Change is possible, but it starts with mindfulness. The hardest part of change is not repeating what we have done before. Almost half of the decisions we make each day aren’t conscious ones. They are made out of habit. To free-up cognitive bandwidth, our conscious mind pawns-off repetitive tasks. This system relieves our conscious mind from having to make countless decisions. This arrangement allows us to avoid decision fatigue and mental exhaustion. The downside is that we aren’t mindful of our habits. Bad habits are dangerous because we don’t give them much thought. We encounter a trigger and execute a learned response. In the early 1990s, MIT Researchers studying the brain activity of rats navigating a maze made a surprising discovery. As the rats navigated the maze for the 100th time and zipped through it faster and faster, their brain activity quieted. During the initial phase of the experiment, when the mice were learning the maze, their brains were exploding with activity, but now their minds were only active at the beginning and end of the routine. The process of learning a new routine requires both the prefrontal cortex and the basal ganglia to work. The cerebral cortex is guiding the action, while the basal ganglia are learning the pattern. Once the routine has been performed enough times, the basal ganglia can perform the routine without any guidance from the prefrontal cortex.

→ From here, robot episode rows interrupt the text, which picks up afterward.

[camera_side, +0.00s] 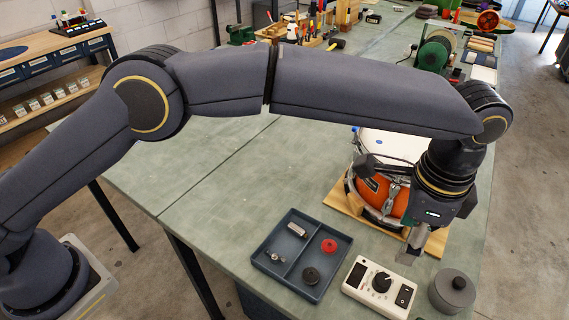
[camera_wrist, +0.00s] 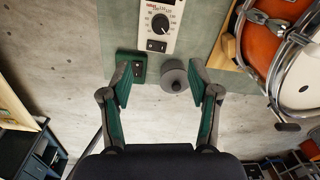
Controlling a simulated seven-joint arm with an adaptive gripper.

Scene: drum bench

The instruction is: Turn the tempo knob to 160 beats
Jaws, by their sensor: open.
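The tempo box (camera_side: 376,287) is cream-white, with a small dark screen, a round black tempo knob (camera_side: 381,282) and a black rocker switch (camera_side: 404,297). It lies near the bench's front edge. In the wrist view the knob (camera_wrist: 160,23) is at the top centre, with a number scale around it and a light pointer mark; I cannot read its exact setting. My gripper (camera_side: 412,256) is above the bench, behind and to the right of the box in the side view. In the wrist view my gripper (camera_wrist: 159,72) has its fingers wide apart and empty, with the knob beyond the fingertips.
A grey cylinder (camera_side: 455,291) with a small top stands right of the box. A blue-grey tray (camera_side: 262,242) with small parts is left. An orange drum (camera_side: 377,194) stands on a wooden board (camera_side: 345,204) behind. A dark green block (camera_wrist: 131,65) shows by one finger.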

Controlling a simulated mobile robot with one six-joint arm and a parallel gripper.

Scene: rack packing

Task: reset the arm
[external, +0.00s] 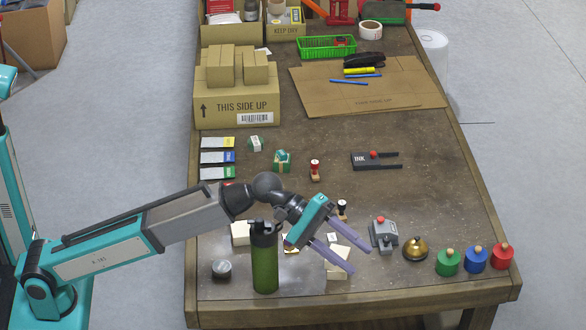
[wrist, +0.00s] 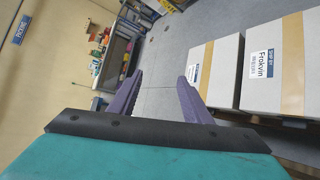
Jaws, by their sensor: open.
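My arm reaches in from the left over the wooden table (external: 340,280) in the external view. My gripper (external: 348,262) is at its end, above the front part of the table, with its two purple fingers apart. In the wrist view the fingers of my gripper (wrist: 158,82) are spread with nothing between them. A green bottle with a black lid (external: 265,262) stands upright just left of the gripper. A pale block (external: 338,262) lies behind and below the fingers, partly hidden by them.
A grey device (external: 383,235), a bell (external: 415,248) and green (external: 448,262), blue (external: 476,259) and red (external: 502,256) knobbed pieces stand to the right. Cardboard boxes (external: 237,100) stand at the back left. White boxes (wrist: 272,68) show in the wrist view.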

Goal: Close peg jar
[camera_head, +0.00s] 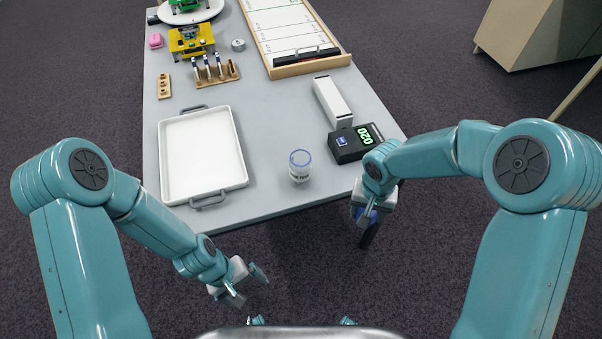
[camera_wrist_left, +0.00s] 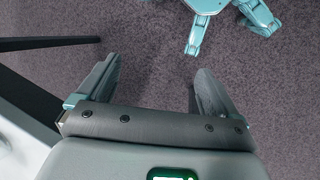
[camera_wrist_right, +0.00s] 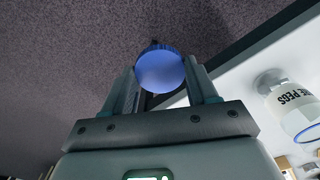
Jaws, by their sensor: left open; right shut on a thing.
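The peg jar (camera_head: 300,166) is a small clear jar with a white label and a blue rim. It stands upright near the table's front edge, and its top looks open. It also shows at the right of the right wrist view (camera_wrist_right: 292,102). My right gripper (camera_head: 366,217) is shut on a round blue lid (camera_wrist_right: 160,72), right of the jar and off the table's edge. In the head view the lid is mostly hidden by the fingers. My left gripper (camera_head: 248,284) is open and empty, in front of the table; its spread fingers show in the left wrist view (camera_wrist_left: 155,90).
A white tray (camera_head: 243,182) lies left of the jar. A black box with a green display (camera_head: 345,154) and a white block (camera_head: 333,100) stand right and behind it. Further back are a wooden-framed board (camera_head: 297,70), a peg rack (camera_head: 215,76) and a yellow model (camera_head: 191,40). The table (camera_head: 270,125) is clear around the jar.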

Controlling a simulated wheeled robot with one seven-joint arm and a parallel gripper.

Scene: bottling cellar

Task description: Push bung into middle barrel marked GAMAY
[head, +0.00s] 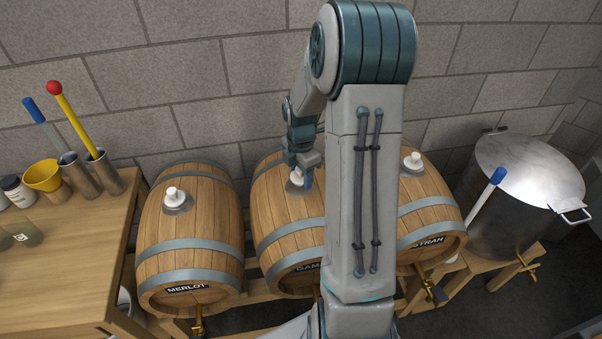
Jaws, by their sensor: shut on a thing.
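The middle barrel (280,215) lies on a wooden rack, its label partly hidden by my arm, with only the first letters of GAMAY showing. My gripper (300,178) is over the top of this barrel, pointing down. It is shut on a white bung (296,178), which shows between the fingers at the barrel's top. Whether the bung is in the hole or just above it, I cannot tell. My arm hides the right side of the barrel.
The MERLOT barrel (190,245) at left and the right barrel (425,205), label ending in RAH, each have a white bung on top. A wooden table (75,270) with a yellow funnel (43,175) stands far left. A steel pot (525,195) stands right.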

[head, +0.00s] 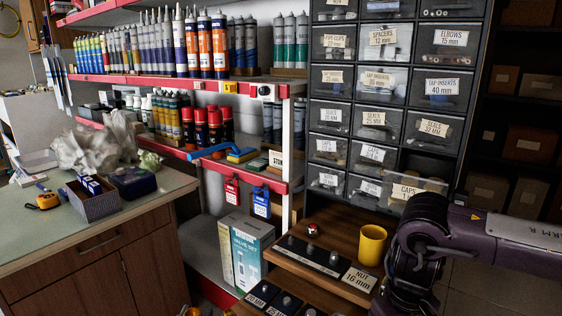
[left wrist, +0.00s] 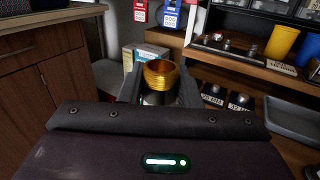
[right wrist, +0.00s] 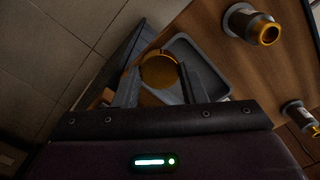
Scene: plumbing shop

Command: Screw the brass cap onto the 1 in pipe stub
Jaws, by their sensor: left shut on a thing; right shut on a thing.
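The 1 in pipe stub (left wrist: 160,75) has a hollow, threaded brass top on a grey body, and stands upright in the left wrist view. My left gripper (left wrist: 160,97) is shut on its body, one finger on each side. The stub's gold top (head: 193,312) just shows at the bottom edge of the head view. The brass cap (right wrist: 158,70) is a round gold piece in the right wrist view. My right gripper (right wrist: 156,88) is shut on it. The cap and stub appear in no common view, so their distance cannot be told. The right gripper is outside the head view.
A wooden stepped stand holds small dark fittings with size labels (head: 357,279) and a yellow cup (head: 372,246). A grey tray (left wrist: 290,116) lies near it. Two brass-ended fittings, one here (right wrist: 252,25), stand on wood. A workbench (head: 150,205) is at left, drawers (head: 375,85) behind.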

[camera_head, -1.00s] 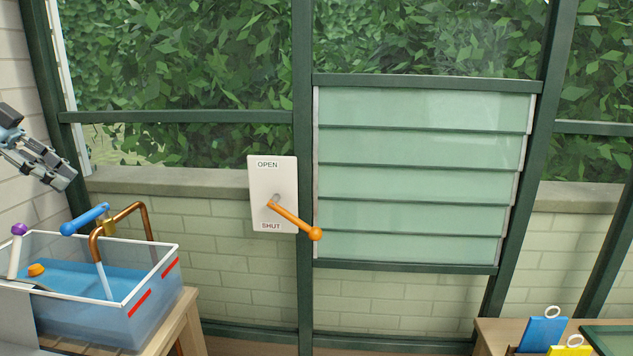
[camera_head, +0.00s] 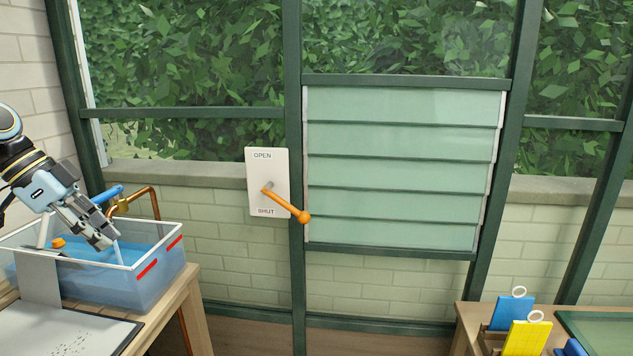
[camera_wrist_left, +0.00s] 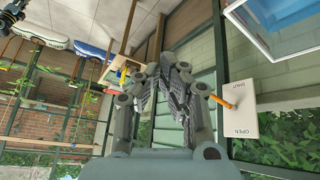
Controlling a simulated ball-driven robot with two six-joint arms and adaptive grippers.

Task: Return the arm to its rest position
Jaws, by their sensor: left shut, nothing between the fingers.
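My left gripper (camera_head: 105,238) is shut and empty. My right gripper is not in view. The orange lever (camera_head: 286,205) on the white OPEN/SHUT plate (camera_head: 281,166) points down and right, nearer the SHUT label. The plate also shows in the left wrist view (camera_wrist_left: 240,120). The louvre slats (camera_head: 400,140) beside it lie flat and closed.
A clear water tank (camera_head: 150,285) with red marks stands on a wooden bench (camera_head: 190,305) at the left. A copper tap pipe (camera_head: 152,193) rises behind it. A blue (camera_head: 510,312) and a yellow clip-like piece (camera_head: 527,338) stand on the right table. The middle is free.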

Our basal ganglia learn patterns and convert the sequences of actions into automated routines. This is known as chunking. These routines are stored in our basal ganglia, waiting for a cue in the environment to be initiated.

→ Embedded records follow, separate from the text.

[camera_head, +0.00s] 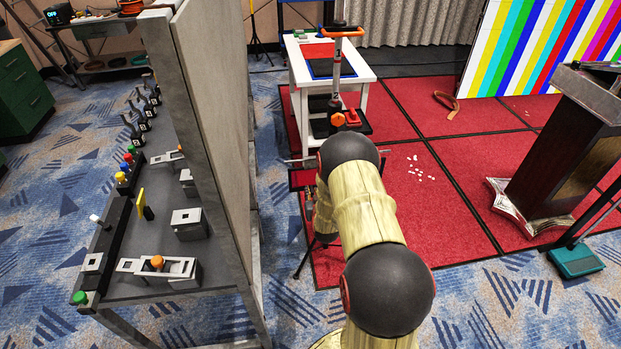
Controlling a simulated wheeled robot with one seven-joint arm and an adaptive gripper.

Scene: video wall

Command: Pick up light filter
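No object is clearly recognisable as the light filter. A small thin yellow plate (140,202) stands upright on the grey bench at the left, beside a small black piece (148,213); I cannot tell whether this is the filter. My arm, pale yellow with black joints, rises from the bottom centre and bends away near the middle.
The grey bench (114,275) carries switches, buttons and blocky fixtures, with a tall grey panel (213,110) along its right side. A white table (362,75) stands behind my arm. A dark lectern (560,150) is at right. Red floor mats (440,215) are mostly clear, with scattered white bits.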

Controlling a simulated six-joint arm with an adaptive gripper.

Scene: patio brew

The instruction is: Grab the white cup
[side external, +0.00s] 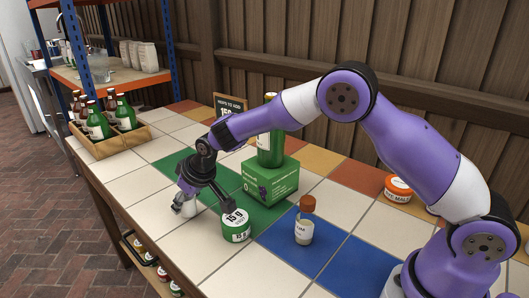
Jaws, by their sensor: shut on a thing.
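A small whitish object that looks like the white cup (186,207) is at the left of the tiled table, directly under my gripper. My gripper (193,200) points down and is shut on it. The dark fingers and wrist cover the upper part of the cup, so its rim and the exact contact are hidden. The cup appears at or close to the table surface; I cannot tell whether it is lifted.
A green tin labelled 15 g (236,231) stands close right of my gripper. A green box (270,182) bears a green bottle (270,150). An orange-capped bottle (304,225) stands on blue tiles. A wooden crate (112,143) of bottles sits at the far left. Front white tiles are clear.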

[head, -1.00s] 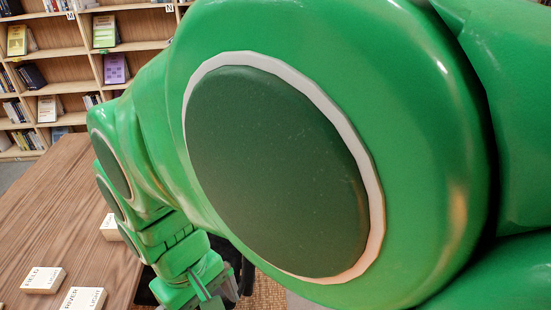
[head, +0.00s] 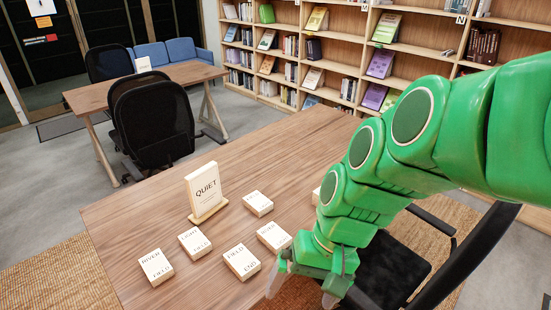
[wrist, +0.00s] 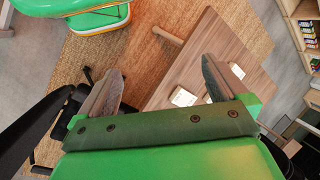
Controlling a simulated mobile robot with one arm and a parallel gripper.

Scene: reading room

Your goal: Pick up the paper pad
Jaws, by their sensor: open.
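Several cream blocks with printed words lie flat on the wooden table (head: 140,215). One reads RIVER FIELD (head: 156,267), one LIGHT FIELD (head: 195,243) and one FIELD END (head: 241,262). Another lettered block (head: 274,236) lies near my arm, and a smaller one (head: 258,203) lies farther back. I cannot tell which, if any, is the paper pad. My gripper (head: 303,287) is open and empty, above the table's near right edge, apart from the blocks.
A QUIET sign (head: 206,190) stands upright on the table behind the blocks. A black chair (head: 400,262) stands close beside my arm at the right. Another black chair (head: 152,120) stands beyond the table. Bookshelves (head: 345,50) line the back.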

Every habit has a Cue, a Routine, and a Reward. Our mind identifies the Cue, a physical, mental, or emotional trigger, then it executes a conditioned Routine to receive a Reward. In this case, the rat encounters the Cue, it hears a click and sees the maze partition disappear. The Cue initiates the Routine, and the rat runs through the maze in a memorized sequence of turns. At the end of the Routine, the rat receives his chocolate Reward.
Our brain relies on routines stored in our primitive brain to conserve mental energy, but it needs to decide which Routine to perform and when to perform it. The initial spike in brain activity is the rat determining which Routine to perform. Once the rat decides, it’s decision centers quiet, their basal ganglia take over, navigating the maze quicker than when it was slowed down by conscious thought. At the end of the exercise, when the rat sees the reward, the brain jolts itself awake. It makes sure that the pattern unfolded as anticipated. Habits are a four-step process. First, there is a Cue that stimulates a Craving and triggers a Routine. Then there is a conditioned Routine, stored in our basal ganglia, that we execute to satisfy our Craving. Finally, there is a Reward that reinforces the habit by causing our brain to judge the routine worth remembering and repeating. This explains the pattern of brain activity the researchers observed, and it helps explain why habits are so valuable and potentially dangerous. Ann Graybiel, one of the scientists who oversaw many of the basal ganglia experiments, said, “Habits never really disappear. They’re encoded into the structures of our brain, and that’s a huge advantage for us because it would be awful if we had to relearn how to drive after every vacation. The problem is that your brain can’t tell the difference between bad and good habits, and so if you have a bad one, it’s always lurking there, waiting for the right cues and rewards.[i] “If a learned pattern remains in the brain after the behavior is extinguished, maybe that’s why it’s so difficult to change a habit. It is as though somehow, the brain retains a memory of the habit context, and this pattern can be triggered if the right habit cues come back,” Graybiel said. “This situation is familiar to anyone who is trying to lose weight or to control a well-engrained habit. Just the sight of a piece of chocolate cake can reset all those good intentions.”[ii]
Unfortunately, bad habits are the easiest type of habit to restart because they provide immediate gratification. While we have evolved as a species, our reward system hasn’t. It still heavily favors immediate gratification. And as I said earlier, our primitive brain, where all habits reside, is a hedonistic fellow whose goals don’t extend past a few minutes. Habits are dangerous because they remove us from the decision-making process. Our conscious mind goes asleep. This is a blessing in the case of good habits, a curse in the case of bad ones. Habits are the building blocks of self-creation. Habits form us as much as we form them. This is the reason why Aristotle said, “We are what we repeatedly do. Excellence, then, is not an act, but a habit.” No one is born great. If you study anyone that has accomplished great success, you will discover daily rituals that lead to the development of their talents.
“Awareness is the greatest agent for change.” Eckhart Tolle
The hardest part of breaking a bad habit is knowing when we aren’t making a deliberate choice, but rather one out of habit. We must force our cerebral cortex to participate in the decision-making process, or we will be stuck repeating bad habits. Mindfulness is the key. “If there is a secret for greater self-control, the science points to one thing: the power of paying attention. It’s training the mind to recognize when you’re making a choice, rather than running on autopilot.” Kelly McGonigal.
[i] Charles, Duhigg, The Power of Habit: Why We Do What We Do in Life and Business, Random House Trade Paperbacks (January 7, 2014).
[ii] Cathryn M. Delude, “Brain researchers explain why old habits die hard”, News Office Correspondent October 19, 2005.